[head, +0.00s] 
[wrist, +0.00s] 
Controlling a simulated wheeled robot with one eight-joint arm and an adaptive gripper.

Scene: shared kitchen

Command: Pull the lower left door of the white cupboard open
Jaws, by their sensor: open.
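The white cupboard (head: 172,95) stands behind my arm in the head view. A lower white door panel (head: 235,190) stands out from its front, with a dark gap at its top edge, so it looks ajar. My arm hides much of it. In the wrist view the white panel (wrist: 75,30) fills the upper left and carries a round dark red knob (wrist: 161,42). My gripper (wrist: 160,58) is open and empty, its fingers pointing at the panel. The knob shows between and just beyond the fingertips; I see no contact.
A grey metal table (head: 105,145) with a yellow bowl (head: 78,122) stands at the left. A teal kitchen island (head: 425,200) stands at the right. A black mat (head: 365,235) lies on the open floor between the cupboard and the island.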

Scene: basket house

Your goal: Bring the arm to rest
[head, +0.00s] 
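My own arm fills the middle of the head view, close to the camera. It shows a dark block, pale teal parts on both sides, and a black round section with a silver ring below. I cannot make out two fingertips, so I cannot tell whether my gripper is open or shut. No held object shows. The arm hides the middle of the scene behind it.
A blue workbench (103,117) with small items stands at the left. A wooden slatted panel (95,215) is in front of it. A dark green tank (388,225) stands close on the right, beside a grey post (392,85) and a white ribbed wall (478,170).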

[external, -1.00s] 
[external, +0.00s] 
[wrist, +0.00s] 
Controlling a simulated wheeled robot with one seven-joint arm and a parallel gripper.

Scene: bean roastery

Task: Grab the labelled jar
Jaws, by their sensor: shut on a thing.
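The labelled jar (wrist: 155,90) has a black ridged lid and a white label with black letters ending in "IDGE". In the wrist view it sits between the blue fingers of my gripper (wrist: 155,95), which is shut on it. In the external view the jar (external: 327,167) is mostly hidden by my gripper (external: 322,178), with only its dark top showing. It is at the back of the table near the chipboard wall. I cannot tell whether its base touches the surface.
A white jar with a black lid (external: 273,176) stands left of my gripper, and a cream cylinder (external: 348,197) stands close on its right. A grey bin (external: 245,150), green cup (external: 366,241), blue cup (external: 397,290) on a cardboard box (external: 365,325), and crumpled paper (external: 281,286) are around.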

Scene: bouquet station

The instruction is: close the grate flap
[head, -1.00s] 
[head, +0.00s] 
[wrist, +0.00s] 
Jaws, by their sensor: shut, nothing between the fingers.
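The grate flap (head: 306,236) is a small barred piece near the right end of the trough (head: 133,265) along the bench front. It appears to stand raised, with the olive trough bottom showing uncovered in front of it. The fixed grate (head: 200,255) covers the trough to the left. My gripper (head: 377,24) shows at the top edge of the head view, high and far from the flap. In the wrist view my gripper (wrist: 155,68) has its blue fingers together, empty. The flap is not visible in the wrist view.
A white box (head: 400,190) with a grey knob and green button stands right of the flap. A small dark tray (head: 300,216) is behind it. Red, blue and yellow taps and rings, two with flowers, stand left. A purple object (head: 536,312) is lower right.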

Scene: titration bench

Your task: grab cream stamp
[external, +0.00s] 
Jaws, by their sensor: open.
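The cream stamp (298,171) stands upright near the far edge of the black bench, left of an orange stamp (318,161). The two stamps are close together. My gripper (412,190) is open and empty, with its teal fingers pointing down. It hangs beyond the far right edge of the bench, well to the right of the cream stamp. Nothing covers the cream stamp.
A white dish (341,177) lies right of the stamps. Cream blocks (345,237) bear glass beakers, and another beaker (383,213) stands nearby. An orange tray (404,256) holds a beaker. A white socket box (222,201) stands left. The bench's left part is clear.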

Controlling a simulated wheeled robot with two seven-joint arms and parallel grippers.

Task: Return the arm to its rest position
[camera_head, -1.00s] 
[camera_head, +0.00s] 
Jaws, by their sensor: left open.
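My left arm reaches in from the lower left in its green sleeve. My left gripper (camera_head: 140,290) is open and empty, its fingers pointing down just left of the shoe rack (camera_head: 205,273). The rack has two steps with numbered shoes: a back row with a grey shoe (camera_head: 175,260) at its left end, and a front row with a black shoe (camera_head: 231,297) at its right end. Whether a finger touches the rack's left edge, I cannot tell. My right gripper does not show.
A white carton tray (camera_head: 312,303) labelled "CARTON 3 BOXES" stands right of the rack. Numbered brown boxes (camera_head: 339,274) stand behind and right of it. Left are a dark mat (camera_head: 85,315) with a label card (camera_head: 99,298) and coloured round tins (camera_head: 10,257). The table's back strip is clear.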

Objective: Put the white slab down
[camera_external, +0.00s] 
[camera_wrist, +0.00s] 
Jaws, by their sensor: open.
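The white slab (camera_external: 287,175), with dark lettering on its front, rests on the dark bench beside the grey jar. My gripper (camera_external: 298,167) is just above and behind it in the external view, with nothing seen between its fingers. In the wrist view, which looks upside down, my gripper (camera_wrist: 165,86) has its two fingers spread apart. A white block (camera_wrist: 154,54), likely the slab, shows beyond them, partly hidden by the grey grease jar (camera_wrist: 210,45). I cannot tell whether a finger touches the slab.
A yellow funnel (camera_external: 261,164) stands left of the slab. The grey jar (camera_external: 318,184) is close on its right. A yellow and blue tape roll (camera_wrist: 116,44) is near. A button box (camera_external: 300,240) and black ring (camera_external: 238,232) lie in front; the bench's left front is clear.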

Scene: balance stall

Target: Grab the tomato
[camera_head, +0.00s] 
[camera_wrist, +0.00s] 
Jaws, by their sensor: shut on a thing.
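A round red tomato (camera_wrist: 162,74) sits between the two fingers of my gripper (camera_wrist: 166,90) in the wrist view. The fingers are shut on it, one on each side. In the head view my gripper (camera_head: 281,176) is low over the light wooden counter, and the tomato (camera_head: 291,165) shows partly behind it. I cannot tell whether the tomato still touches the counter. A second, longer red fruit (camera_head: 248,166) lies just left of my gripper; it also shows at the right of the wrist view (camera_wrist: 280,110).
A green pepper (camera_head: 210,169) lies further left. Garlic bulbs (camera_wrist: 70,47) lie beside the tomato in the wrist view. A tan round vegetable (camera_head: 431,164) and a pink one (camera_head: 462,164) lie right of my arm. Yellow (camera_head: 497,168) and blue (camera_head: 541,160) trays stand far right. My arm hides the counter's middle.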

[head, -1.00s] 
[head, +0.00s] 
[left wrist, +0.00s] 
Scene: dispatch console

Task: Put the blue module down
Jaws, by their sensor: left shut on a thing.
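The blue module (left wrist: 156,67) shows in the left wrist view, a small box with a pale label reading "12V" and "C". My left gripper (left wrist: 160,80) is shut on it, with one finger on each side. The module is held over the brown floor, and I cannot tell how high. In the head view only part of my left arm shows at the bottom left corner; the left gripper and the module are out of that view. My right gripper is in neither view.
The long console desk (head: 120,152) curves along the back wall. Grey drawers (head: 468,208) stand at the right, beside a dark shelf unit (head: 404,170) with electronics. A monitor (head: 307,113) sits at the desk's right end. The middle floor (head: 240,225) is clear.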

| Exercise aim |
Reproduce the data in its entirety, matching each character.

| Reply to the task |
[head, +0.00s] 
[wrist, +0.00s] 
Controlling a simulated wheeled robot with one eight-joint arm and an adaptive gripper.

Scene: shared kitchen

Command: Pull the lower left door of the white cupboard open
Jaws, by their sensor: open.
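The white cupboard (head: 172,95) stands behind my arm in the head view. A lower white door panel (head: 235,190) stands out from its front, with a dark gap at its top edge, so it looks ajar. My arm hides much of it. In the wrist view the white panel (wrist: 75,30) fills the upper left and carries a round dark red knob (wrist: 161,42). My gripper (wrist: 160,58) is open and empty, its fingers pointing at the panel. The knob shows between and just beyond the fingertips; I see no contact.
A grey metal table (head: 105,145) with a yellow bowl (head: 78,122) stands at the left. A teal kitchen island (head: 425,200) stands at the right. A black mat (head: 365,235) lies on the open floor between the cupboard and the island.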

Scene: basket house

Your goal: Bring the arm to rest
[head, +0.00s] 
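My own arm fills the middle of the head view, close to the camera. It shows a dark block, pale teal parts on both sides, and a black round section with a silver ring below. I cannot make out two fingertips, so I cannot tell whether my gripper is open or shut. No held object shows. The arm hides the middle of the scene behind it.
A blue workbench (103,117) with small items stands at the left. A wooden slatted panel (95,215) is in front of it. A dark green tank (388,225) stands close on the right, beside a grey post (392,85) and a white ribbed wall (478,170).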

[external, -1.00s] 
[external, +0.00s] 
[wrist, +0.00s] 
Controlling a simulated wheeled robot with one seven-joint arm and a parallel gripper.

Scene: bean roastery

Task: Grab the labelled jar
Jaws, by their sensor: shut on a thing.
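The labelled jar (wrist: 155,90) has a black ridged lid and a white label with black letters ending in "IDGE". In the wrist view it sits between the blue fingers of my gripper (wrist: 155,95), which is shut on it. In the external view the jar (external: 327,167) is mostly hidden by my gripper (external: 322,178), with only its dark top showing. It is at the back of the table near the chipboard wall. I cannot tell whether its base touches the surface.
A white jar with a black lid (external: 273,176) stands left of my gripper, and a cream cylinder (external: 348,197) stands close on its right. A grey bin (external: 245,150), green cup (external: 366,241), blue cup (external: 397,290) on a cardboard box (external: 365,325), and crumpled paper (external: 281,286) are around.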

Scene: bouquet station

The instruction is: close the grate flap
[head, -1.00s] 
[head, +0.00s] 
[wrist, +0.00s] 
Jaws, by their sensor: shut, nothing between the fingers.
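The grate flap (head: 306,236) is a small barred piece near the right end of the trough (head: 133,265) along the bench front. It appears to stand raised, with the olive trough bottom showing uncovered in front of it. The fixed grate (head: 200,255) covers the trough to the left. My gripper (head: 377,24) shows at the top edge of the head view, high and far from the flap. In the wrist view my gripper (wrist: 155,68) has its blue fingers together, empty. The flap is not visible in the wrist view.
A white box (head: 400,190) with a grey knob and green button stands right of the flap. A small dark tray (head: 300,216) is behind it. Red, blue and yellow taps and rings, two with flowers, stand left. A purple object (head: 536,312) is lower right.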

Scene: titration bench

Your task: grab cream stamp
[external, +0.00s] 
Jaws, by their sensor: open.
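The cream stamp (298,171) stands upright near the far edge of the black bench, left of an orange stamp (318,161). The two stamps are close together. My gripper (412,190) is open and empty, with its teal fingers pointing down. It hangs beyond the far right edge of the bench, well to the right of the cream stamp. Nothing covers the cream stamp.
A white dish (341,177) lies right of the stamps. Cream blocks (345,237) bear glass beakers, and another beaker (383,213) stands nearby. An orange tray (404,256) holds a beaker. A white socket box (222,201) stands left. The bench's left part is clear.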

Controlling a simulated wheeled robot with two seven-joint arms and parallel grippers.

Task: Return the arm to its rest position
[camera_head, -1.00s] 
[camera_head, +0.00s] 
Jaws, by their sensor: left open.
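My left arm reaches in from the lower left in its green sleeve. My left gripper (camera_head: 140,290) is open and empty, its fingers pointing down just left of the shoe rack (camera_head: 205,273). The rack has two steps with numbered shoes: a back row with a grey shoe (camera_head: 175,260) at its left end, and a front row with a black shoe (camera_head: 231,297) at its right end. Whether a finger touches the rack's left edge, I cannot tell. My right gripper does not show.
A white carton tray (camera_head: 312,303) labelled "CARTON 3 BOXES" stands right of the rack. Numbered brown boxes (camera_head: 339,274) stand behind and right of it. Left are a dark mat (camera_head: 85,315) with a label card (camera_head: 99,298) and coloured round tins (camera_head: 10,257). The table's back strip is clear.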

Objective: Put the white slab down
[camera_external, +0.00s] 
[camera_wrist, +0.00s] 
Jaws, by their sensor: open.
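The white slab (camera_external: 287,175), with dark lettering on its front, rests on the dark bench beside the grey jar. My gripper (camera_external: 298,167) is just above and behind it in the external view, with nothing seen between its fingers. In the wrist view, which looks upside down, my gripper (camera_wrist: 165,86) has its two fingers spread apart. A white block (camera_wrist: 154,54), likely the slab, shows beyond them, partly hidden by the grey grease jar (camera_wrist: 210,45). I cannot tell whether a finger touches the slab.
A yellow funnel (camera_external: 261,164) stands left of the slab. The grey jar (camera_external: 318,184) is close on its right. A yellow and blue tape roll (camera_wrist: 116,44) is near. A button box (camera_external: 300,240) and black ring (camera_external: 238,232) lie in front; the bench's left front is clear.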

Scene: balance stall

Target: Grab the tomato
[camera_head, +0.00s] 
[camera_wrist, +0.00s] 
Jaws, by their sensor: shut on a thing.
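A round red tomato (camera_wrist: 162,74) sits between the two fingers of my gripper (camera_wrist: 166,90) in the wrist view. The fingers are shut on it, one on each side. In the head view my gripper (camera_head: 281,176) is low over the light wooden counter, and the tomato (camera_head: 291,165) shows partly behind it. I cannot tell whether the tomato still touches the counter. A second, longer red fruit (camera_head: 248,166) lies just left of my gripper; it also shows at the right of the wrist view (camera_wrist: 280,110).
A green pepper (camera_head: 210,169) lies further left. Garlic bulbs (camera_wrist: 70,47) lie beside the tomato in the wrist view. A tan round vegetable (camera_head: 431,164) and a pink one (camera_head: 462,164) lie right of my arm. Yellow (camera_head: 497,168) and blue (camera_head: 541,160) trays stand far right. My arm hides the counter's middle.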

[head, -1.00s] 
[head, +0.00s] 
[left wrist, +0.00s] 
Scene: dispatch console

Task: Put the blue module down
Jaws, by their sensor: left shut on a thing.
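The blue module (left wrist: 156,67) shows in the left wrist view, a small box with a pale label reading "12V" and "C". My left gripper (left wrist: 160,80) is shut on it, with one finger on each side. The module is held over the brown floor, and I cannot tell how high. In the head view only part of my left arm shows at the bottom left corner; the left gripper and the module are out of that view. My right gripper is in neither view.
The long console desk (head: 120,152) curves along the back wall. Grey drawers (head: 468,208) stand at the right, beside a dark shelf unit (head: 404,170) with electronics. A monitor (head: 307,113) sits at the desk's right end. The middle floor (head: 240,225) is clear.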

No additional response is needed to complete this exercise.